Powerful Brooklyn council member and land-use chair takes on challenging role at the Met Council
Brooklyn City Councilmember David Greenfield, chairman of the City Council’s powerful Land-Use Committee, will leave his post to helm the once-prestigious Metropolitan Council on Jewish Poverty. This move appears to be a calculated one, as Monday, July 17, when his move become public, was the last day to vacate a Council seat and allow the campaign of the departing incumbent to essentially appoint a replacement candidate for the fall election.
That replacement is longtime Brooklyn activist, attorney and Greenfield political colleague Kalman Yeger. Yeger will run on the Democratic ballot line for Greenfield’s seat in a race he will likely win. “Good government” watchdogs and editorial boards will definitely not take this move kindly, as many have long pointed to election-law maneuvers like these as thwarting an open democratic process. Particularly in districts with such a dramatic registration advantage for a particular party, such as Greenfield’s council district, having the initial candidate’s “Committee on Vacancies” select a replacement candidate is akin to election.

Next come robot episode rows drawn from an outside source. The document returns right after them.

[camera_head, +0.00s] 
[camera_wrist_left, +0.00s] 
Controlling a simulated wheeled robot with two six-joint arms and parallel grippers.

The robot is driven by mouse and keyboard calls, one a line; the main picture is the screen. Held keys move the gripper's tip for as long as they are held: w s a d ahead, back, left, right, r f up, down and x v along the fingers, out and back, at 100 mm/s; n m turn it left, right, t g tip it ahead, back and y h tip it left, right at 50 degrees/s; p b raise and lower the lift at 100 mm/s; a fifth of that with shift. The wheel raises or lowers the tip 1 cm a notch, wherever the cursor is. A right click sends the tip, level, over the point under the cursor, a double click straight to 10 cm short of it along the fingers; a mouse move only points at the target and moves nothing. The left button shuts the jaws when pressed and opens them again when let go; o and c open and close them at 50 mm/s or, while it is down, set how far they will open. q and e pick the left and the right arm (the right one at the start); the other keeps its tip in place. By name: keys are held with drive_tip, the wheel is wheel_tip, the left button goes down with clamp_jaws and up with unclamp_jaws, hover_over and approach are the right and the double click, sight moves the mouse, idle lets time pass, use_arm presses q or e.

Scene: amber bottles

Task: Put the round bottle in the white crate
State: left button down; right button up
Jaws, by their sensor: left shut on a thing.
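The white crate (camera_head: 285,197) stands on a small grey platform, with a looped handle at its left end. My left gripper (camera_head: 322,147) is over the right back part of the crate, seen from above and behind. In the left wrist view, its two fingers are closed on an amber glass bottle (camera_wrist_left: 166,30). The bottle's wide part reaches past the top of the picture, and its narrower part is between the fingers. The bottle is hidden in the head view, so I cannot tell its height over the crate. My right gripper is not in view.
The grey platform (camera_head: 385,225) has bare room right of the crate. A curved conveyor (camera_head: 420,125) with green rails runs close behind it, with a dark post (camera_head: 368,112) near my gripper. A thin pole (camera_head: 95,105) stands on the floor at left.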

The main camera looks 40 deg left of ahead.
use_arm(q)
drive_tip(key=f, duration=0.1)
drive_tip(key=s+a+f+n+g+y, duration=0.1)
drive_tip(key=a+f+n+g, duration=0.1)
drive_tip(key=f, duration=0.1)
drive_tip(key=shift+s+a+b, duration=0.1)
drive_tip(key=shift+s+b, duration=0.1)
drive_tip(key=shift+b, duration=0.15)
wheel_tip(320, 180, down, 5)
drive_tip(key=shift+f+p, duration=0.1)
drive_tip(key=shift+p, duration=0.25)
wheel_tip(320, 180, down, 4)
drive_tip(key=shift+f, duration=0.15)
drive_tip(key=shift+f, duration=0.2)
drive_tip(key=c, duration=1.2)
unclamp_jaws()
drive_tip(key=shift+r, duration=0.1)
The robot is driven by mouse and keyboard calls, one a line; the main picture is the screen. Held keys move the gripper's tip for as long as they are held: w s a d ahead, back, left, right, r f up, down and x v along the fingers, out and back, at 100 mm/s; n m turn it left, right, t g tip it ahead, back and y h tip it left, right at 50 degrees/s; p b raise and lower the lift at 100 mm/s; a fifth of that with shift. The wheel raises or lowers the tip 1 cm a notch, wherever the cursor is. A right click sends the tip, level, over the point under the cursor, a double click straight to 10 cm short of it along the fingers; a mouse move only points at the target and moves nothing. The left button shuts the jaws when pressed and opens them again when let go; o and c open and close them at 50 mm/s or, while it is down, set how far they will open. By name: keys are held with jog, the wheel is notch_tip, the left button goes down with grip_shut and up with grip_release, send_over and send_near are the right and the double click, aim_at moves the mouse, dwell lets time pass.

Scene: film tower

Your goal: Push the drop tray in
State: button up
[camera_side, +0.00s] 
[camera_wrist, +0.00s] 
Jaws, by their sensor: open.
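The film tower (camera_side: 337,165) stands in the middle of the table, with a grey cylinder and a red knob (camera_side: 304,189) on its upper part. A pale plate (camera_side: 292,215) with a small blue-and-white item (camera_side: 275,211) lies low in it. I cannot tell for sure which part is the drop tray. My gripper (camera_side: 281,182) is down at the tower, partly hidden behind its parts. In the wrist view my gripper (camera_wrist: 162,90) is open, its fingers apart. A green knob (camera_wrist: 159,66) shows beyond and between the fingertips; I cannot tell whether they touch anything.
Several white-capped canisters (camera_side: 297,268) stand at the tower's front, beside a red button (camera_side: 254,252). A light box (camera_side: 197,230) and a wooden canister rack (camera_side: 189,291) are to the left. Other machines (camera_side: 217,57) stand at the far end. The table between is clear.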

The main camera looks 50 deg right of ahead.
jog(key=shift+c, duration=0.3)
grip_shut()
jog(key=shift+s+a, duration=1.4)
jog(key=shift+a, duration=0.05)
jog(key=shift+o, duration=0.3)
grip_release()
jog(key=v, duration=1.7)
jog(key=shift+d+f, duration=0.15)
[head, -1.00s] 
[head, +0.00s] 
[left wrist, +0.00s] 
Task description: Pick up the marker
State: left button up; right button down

However, any analysis of Greenfield’s departure, and Yeger’s candidacy, should not overlook their professional backgrounds and pedigrees. Greenfield, once an aide to former U.S. Sen. Joe Lieberman, was executive vice president of the influential Brooklyn-based Sephardic Community Federation, and an education and schools organizer active in city and state politics. Also an attorney, he practiced law at large law firms after graduating from Georgetown Law School, and recently taught at Brooklyn Law School. Yeger, who has been active in southern Brooklyn civic affairs and politics since the early 1990s, was a top aide to former Bronx borough president and mayoral candidate Fernando Ferrer. He has worked with nonprofit and social service organizations, is a graduate of New York Law School and has served as counsel to public officials throughout New York City.

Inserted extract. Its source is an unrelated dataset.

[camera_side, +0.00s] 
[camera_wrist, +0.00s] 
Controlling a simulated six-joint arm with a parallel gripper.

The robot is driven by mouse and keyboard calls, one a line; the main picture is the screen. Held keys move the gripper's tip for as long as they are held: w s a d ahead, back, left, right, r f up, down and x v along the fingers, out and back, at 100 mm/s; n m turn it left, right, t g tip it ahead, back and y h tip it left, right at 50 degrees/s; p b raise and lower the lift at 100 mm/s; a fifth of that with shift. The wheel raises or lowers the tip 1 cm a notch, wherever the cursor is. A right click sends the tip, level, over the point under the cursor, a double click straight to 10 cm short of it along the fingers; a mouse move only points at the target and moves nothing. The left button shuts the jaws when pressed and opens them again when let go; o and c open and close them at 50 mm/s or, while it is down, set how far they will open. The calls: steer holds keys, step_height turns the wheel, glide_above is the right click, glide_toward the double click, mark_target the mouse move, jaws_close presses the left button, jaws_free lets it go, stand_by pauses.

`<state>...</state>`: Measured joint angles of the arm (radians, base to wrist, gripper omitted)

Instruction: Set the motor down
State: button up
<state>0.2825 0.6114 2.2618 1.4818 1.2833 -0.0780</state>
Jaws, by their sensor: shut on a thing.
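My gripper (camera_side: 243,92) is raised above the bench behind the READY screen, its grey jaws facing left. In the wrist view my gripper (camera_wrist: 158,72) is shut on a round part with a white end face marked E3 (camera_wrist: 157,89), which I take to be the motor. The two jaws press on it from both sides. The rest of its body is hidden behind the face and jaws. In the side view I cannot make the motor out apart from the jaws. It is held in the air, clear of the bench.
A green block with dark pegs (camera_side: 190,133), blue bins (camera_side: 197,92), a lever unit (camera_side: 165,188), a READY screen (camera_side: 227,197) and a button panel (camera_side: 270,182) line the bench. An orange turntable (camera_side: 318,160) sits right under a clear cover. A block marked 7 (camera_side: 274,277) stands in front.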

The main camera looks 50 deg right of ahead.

The role Greenfield will play is a challenging one, but with a tremendous upside for a council member and community leader who many have said is among the more ambitious, and talented, of the current members. Greenfield has certainly not been one to shy away from the spotlight—as an especially outspoken member of the Council and a frequent guest and host of radio and television programs throughout the metropolitan area.

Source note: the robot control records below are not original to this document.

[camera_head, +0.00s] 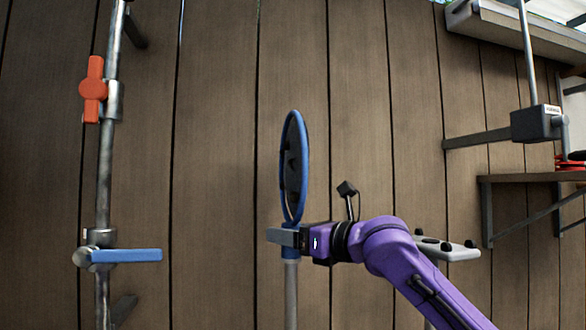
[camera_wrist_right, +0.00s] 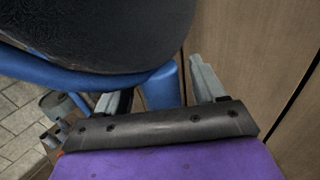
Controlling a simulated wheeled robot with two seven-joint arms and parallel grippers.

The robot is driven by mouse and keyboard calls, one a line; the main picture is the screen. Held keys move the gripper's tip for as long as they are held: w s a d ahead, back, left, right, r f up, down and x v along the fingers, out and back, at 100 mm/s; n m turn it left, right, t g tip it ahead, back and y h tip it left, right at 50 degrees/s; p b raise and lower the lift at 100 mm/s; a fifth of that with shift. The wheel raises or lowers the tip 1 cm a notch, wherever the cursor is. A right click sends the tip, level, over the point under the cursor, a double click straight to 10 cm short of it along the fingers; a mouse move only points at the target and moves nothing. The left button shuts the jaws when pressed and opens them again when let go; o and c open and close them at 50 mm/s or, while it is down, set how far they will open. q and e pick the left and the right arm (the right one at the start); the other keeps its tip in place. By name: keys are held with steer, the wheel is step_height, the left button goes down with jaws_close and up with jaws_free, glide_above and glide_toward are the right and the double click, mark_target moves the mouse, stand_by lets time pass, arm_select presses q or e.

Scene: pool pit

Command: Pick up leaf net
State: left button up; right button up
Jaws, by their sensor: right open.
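The leaf net (camera_head: 293,168) stands upright in front of the wooden wall, with a blue oval rim, dark mesh and a grey pole below. My right gripper (camera_head: 283,238) is at the blue neck just under the rim, its fingers level. In the right wrist view, the blue neck of the leaf net (camera_wrist_right: 162,88) lies between the two open fingers (camera_wrist_right: 160,85). The dark mesh and blue rim fill the upper left of that view. I cannot tell whether the fingers touch the neck. My left gripper does not show.
A metal pipe with a red valve handle (camera_head: 93,89) and a blue lever handle (camera_head: 127,256) runs up the left. A wooden shelf (camera_head: 530,178) and a dark box on a bracket (camera_head: 535,124) are at the right. The wall beside the net is bare.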

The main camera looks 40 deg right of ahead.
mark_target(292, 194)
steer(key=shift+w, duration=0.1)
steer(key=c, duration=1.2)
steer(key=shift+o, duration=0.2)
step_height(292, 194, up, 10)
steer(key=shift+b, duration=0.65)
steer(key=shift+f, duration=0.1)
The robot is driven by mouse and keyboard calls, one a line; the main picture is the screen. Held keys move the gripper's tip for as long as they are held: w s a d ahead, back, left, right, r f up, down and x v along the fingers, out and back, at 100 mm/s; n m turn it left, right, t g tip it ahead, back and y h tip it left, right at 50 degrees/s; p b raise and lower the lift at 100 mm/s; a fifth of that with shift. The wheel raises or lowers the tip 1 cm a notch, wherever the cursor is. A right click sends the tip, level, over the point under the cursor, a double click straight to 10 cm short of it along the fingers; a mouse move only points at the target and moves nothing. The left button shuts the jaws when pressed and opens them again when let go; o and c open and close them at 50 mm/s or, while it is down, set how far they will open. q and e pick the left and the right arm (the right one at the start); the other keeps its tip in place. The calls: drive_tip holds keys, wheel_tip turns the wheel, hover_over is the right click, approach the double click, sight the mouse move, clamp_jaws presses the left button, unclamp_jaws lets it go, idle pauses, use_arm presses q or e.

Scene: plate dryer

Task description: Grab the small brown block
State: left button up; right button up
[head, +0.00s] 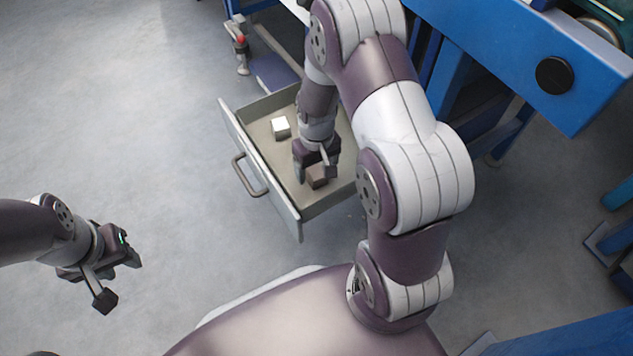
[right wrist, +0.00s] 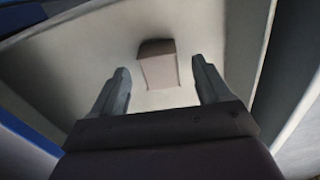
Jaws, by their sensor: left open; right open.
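The small brown block (head: 317,181) lies on the floor of the open drawer (head: 275,162), near its front right corner in the head view. My right gripper (head: 316,175) reaches down into the drawer and partly covers the block. In the right wrist view, the brown block (right wrist: 158,66) shows ahead of and between the two open fingers of my right gripper (right wrist: 160,90), with a gap on each side. The fingers do not appear to touch it. My left gripper (head: 120,280) is open and empty, above the floor at the lower left.
A white block (head: 281,127) lies in the same drawer, farther back. The drawer has a curved handle (head: 247,177) on its front and walls around the block. A blue frame (head: 520,60) stands at the upper right. The grey floor at the left is clear.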

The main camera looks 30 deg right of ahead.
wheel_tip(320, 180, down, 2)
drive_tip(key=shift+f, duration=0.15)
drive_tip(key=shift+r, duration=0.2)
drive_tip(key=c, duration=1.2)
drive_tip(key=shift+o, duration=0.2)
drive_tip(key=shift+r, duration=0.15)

The Metropolitan Council on Jewish Poverty was once a powerhouse of fundraising, social-service agenda—setting and networking that boasted influential boosters including then-Assembly Speaker Shelly Silver, former Mayor Michael Bloomberg, former NYS Board of Regents Chair Merryl Tisch and many other boldfaced names. After a multimillion-dollar kickback scandal that led to the executive director’s serving prison time, the nonprofit saw its political power and private fundraising dry up, with key service contracts and funding streams moved to other nonprofits.
Reviving the Met Council will certainly take a yeoman’s effort. But the upside to bringing this nonprofit back to prominence and the potential impact it could have on communities in New York City and beyond could be huge.
Already being widely discussed is how Greenfield’s arrival will affect the current makeup of the Met Council, which has undergone a whirlwind of organizational changes over the past several years. Its restructuring was followed closely by nonprofits and the government alike, as various oversight measures and protections were put in place directly relating to the scandal that rocked the mega nonprofit.
The next several months of transition into this role for Greenfield, alongside Yeger’s running to replace him, is certain to be a bit of a high-wire act, which New York Jewish Life looks forward to covering in a fair and balanced fashion.